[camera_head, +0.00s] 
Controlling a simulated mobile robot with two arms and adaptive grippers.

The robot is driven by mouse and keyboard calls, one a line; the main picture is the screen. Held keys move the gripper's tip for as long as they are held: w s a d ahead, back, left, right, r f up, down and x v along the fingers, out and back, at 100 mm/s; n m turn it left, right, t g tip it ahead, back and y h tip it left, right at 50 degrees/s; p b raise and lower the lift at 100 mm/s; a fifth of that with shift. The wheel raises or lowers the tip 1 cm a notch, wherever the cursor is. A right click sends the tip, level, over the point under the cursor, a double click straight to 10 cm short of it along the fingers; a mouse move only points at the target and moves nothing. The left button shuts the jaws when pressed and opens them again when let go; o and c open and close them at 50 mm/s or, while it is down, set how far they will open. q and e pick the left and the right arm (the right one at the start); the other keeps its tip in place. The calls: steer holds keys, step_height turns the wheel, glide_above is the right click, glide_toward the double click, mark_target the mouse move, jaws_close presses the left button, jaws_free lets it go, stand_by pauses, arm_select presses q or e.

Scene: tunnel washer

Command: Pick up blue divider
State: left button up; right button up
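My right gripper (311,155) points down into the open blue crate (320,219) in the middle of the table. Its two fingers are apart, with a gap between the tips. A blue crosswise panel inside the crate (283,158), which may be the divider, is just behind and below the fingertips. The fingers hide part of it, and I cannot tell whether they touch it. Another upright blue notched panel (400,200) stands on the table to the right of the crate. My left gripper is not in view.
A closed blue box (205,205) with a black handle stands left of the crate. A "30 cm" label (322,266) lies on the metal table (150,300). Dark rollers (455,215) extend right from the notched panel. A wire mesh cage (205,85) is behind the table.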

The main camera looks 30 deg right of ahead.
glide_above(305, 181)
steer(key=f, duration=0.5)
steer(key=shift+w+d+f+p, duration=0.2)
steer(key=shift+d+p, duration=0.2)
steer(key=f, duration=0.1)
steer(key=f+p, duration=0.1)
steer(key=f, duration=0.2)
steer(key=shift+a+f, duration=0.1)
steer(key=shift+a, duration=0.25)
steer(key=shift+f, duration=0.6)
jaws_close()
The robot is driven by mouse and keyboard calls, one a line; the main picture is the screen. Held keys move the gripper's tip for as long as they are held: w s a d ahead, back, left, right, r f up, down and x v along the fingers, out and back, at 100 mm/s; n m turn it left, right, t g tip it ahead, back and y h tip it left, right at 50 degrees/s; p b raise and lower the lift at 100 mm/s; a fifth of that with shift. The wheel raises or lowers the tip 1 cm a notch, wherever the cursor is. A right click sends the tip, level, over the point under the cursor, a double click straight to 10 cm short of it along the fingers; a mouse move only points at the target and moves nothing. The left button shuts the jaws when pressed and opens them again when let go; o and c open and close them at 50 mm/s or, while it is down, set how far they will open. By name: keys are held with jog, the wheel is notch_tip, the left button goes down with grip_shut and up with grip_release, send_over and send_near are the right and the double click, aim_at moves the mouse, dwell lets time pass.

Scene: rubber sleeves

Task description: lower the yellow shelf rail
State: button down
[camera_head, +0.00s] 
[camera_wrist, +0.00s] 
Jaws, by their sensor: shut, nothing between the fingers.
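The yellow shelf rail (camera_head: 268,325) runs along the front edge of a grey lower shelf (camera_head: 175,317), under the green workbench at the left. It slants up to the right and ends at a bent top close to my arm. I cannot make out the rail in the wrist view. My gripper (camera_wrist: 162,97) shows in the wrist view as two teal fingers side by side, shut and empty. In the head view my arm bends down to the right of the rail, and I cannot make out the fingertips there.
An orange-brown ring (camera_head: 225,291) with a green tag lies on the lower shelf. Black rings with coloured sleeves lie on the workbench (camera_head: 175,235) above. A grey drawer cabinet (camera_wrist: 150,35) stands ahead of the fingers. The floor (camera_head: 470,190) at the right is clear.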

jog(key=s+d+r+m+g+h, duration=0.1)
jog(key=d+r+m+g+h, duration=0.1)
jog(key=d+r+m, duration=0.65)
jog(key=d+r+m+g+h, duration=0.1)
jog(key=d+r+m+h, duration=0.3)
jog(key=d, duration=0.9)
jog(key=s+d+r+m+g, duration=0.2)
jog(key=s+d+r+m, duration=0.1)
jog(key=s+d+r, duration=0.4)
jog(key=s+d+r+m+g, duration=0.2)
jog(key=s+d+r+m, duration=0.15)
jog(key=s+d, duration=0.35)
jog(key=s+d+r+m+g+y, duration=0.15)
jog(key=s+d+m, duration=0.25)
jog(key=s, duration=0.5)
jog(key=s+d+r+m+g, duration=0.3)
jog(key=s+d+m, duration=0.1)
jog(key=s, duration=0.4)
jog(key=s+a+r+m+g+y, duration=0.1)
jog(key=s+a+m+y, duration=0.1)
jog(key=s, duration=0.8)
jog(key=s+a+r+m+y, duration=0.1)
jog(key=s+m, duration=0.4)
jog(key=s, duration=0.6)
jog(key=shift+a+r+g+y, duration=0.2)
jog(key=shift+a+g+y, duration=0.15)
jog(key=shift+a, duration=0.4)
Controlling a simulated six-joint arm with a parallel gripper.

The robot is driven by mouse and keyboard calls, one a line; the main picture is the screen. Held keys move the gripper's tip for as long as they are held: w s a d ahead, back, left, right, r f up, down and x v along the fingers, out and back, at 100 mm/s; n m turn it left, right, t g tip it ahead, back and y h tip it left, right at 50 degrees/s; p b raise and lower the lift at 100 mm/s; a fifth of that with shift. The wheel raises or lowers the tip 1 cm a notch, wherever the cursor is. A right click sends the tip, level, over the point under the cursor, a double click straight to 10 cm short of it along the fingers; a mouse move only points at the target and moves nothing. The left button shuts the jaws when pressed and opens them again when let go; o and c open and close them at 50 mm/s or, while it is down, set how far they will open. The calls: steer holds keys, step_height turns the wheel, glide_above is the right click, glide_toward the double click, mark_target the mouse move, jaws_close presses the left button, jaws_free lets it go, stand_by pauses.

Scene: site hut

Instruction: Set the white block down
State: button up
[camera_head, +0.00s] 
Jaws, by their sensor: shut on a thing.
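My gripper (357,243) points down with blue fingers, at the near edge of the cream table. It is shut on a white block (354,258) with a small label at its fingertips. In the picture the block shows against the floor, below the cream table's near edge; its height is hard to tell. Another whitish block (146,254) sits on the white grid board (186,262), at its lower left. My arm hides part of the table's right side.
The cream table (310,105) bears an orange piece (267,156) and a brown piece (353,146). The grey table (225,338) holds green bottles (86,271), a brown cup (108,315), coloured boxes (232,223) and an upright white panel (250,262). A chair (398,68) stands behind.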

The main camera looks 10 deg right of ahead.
****************
Each line of the material should be echoed exactly.

Reply to the task:
[camera_head, +0.00s] 
Controlling a simulated mobile robot with two arms and adaptive grippers.

The robot is driven by mouse and keyboard calls, one a line; the main picture is the screen. Held keys move the gripper's tip for as long as they are held: w s a d ahead, back, left, right, r f up, down and x v along the fingers, out and back, at 100 mm/s; n m turn it left, right, t g tip it ahead, back and y h tip it left, right at 50 degrees/s; p b raise and lower the lift at 100 mm/s; a fifth of that with shift. The wheel raises or lowers the tip 1 cm a notch, wherever the cursor is. A right click sends the tip, level, over the point under the cursor, a double click straight to 10 cm short of it along the fingers; a mouse move only points at the target and moves nothing. The left button shuts the jaws when pressed and opens them again when let go; o and c open and close them at 50 mm/s or, while it is down, set how far they will open. q and e pick the left and the right arm (the right one at the start); the other keeps its tip in place. The calls: steer holds keys, step_height turns the wheel, glide_above is the right click, glide_toward the double click, mark_target the mouse move, jaws_close presses the left button, jaws_free lets it go, stand_by pauses, arm_select presses q or e.

Scene: tunnel washer

Command: Pick up blue divider
State: left button up; right button up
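My right gripper (311,155) points down into the open blue crate (320,219) in the middle of the table. Its two fingers are apart, with a gap between the tips. A blue crosswise panel inside the crate (283,158), which may be the divider, is just behind and below the fingertips. The fingers hide part of it, and I cannot tell whether they touch it. Another upright blue notched panel (400,200) stands on the table to the right of the crate. My left gripper is not in view.
A closed blue box (205,205) with a black handle stands left of the crate. A "30 cm" label (322,266) lies on the metal table (150,300). Dark rollers (455,215) extend right from the notched panel. A wire mesh cage (205,85) is behind the table.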

The main camera looks 30 deg right of ahead.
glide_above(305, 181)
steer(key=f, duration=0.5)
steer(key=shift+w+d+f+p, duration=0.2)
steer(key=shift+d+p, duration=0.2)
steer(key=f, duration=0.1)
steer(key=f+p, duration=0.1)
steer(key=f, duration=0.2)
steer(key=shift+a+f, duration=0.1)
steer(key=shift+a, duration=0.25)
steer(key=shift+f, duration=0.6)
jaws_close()
The robot is driven by mouse and keyboard calls, one a line; the main picture is the screen. Held keys move the gripper's tip for as long as they are held: w s a d ahead, back, left, right, r f up, down and x v along the fingers, out and back, at 100 mm/s; n m turn it left, right, t g tip it ahead, back and y h tip it left, right at 50 degrees/s; p b raise and lower the lift at 100 mm/s; a fifth of that with shift. The wheel raises or lowers the tip 1 cm a notch, wherever the cursor is. A right click sends the tip, level, over the point under the cursor, a double click straight to 10 cm short of it along the fingers; a mouse move only points at the target and moves nothing. The left button shuts the jaws when pressed and opens them again when let go; o and c open and close them at 50 mm/s or, while it is down, set how far they will open. By name: keys are held with jog, the wheel is notch_tip, the left button goes down with grip_shut and up with grip_release, send_over and send_near are the right and the double click, aim_at moves the mouse, dwell lets time pass.

Scene: rubber sleeves

Task description: lower the yellow shelf rail
State: button down
[camera_head, +0.00s] 
[camera_wrist, +0.00s] 
Jaws, by their sensor: shut, nothing between the fingers.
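The yellow shelf rail (camera_head: 268,325) runs along the front edge of a grey lower shelf (camera_head: 175,317), under the green workbench at the left. It slants up to the right and ends at a bent top close to my arm. I cannot make out the rail in the wrist view. My gripper (camera_wrist: 162,97) shows in the wrist view as two teal fingers side by side, shut and empty. In the head view my arm bends down to the right of the rail, and I cannot make out the fingertips there.
An orange-brown ring (camera_head: 225,291) with a green tag lies on the lower shelf. Black rings with coloured sleeves lie on the workbench (camera_head: 175,235) above. A grey drawer cabinet (camera_wrist: 150,35) stands ahead of the fingers. The floor (camera_head: 470,190) at the right is clear.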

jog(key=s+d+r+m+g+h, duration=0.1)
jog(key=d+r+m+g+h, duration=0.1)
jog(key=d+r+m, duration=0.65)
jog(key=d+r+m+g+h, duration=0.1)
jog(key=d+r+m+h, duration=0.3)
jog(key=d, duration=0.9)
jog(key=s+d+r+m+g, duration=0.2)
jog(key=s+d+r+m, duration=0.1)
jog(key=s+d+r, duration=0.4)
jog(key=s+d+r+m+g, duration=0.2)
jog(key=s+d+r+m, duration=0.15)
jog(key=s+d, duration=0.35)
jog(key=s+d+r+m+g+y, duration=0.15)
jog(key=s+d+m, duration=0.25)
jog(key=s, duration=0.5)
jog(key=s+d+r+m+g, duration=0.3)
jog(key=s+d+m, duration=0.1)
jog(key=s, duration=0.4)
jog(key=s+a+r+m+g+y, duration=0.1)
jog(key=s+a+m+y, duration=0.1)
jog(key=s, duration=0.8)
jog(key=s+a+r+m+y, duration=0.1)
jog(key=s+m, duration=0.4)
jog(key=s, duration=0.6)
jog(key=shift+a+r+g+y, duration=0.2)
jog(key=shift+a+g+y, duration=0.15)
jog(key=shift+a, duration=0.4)
Controlling a simulated six-joint arm with a parallel gripper.

The robot is driven by mouse and keyboard calls, one a line; the main picture is the screen. Held keys move the gripper's tip for as long as they are held: w s a d ahead, back, left, right, r f up, down and x v along the fingers, out and back, at 100 mm/s; n m turn it left, right, t g tip it ahead, back and y h tip it left, right at 50 degrees/s; p b raise and lower the lift at 100 mm/s; a fifth of that with shift. The wheel raises or lowers the tip 1 cm a notch, wherever the cursor is. A right click sends the tip, level, over the point under the cursor, a double click straight to 10 cm short of it along the fingers; a mouse move only points at the target and moves nothing. The left button shuts the jaws when pressed and opens them again when let go; o and c open and close them at 50 mm/s or, while it is down, set how far they will open. The calls: steer holds keys, step_height turns the wheel, glide_above is the right click, glide_toward the double click, mark_target the mouse move, jaws_close presses the left button, jaws_free lets it go, stand_by pauses.

Scene: site hut

Instruction: Set the white block down
State: button up
[camera_head, +0.00s] 
Jaws, by their sensor: shut on a thing.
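My gripper (357,243) points down with blue fingers, at the near edge of the cream table. It is shut on a white block (354,258) with a small label at its fingertips. In the picture the block shows against the floor, below the cream table's near edge; its height is hard to tell. Another whitish block (146,254) sits on the white grid board (186,262), at its lower left. My arm hides part of the table's right side.
The cream table (310,105) bears an orange piece (267,156) and a brown piece (353,146). The grey table (225,338) holds green bottles (86,271), a brown cup (108,315), coloured boxes (232,223) and an upright white panel (250,262). A chair (398,68) stands behind.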

The main camera looks 10 deg right of ahead.

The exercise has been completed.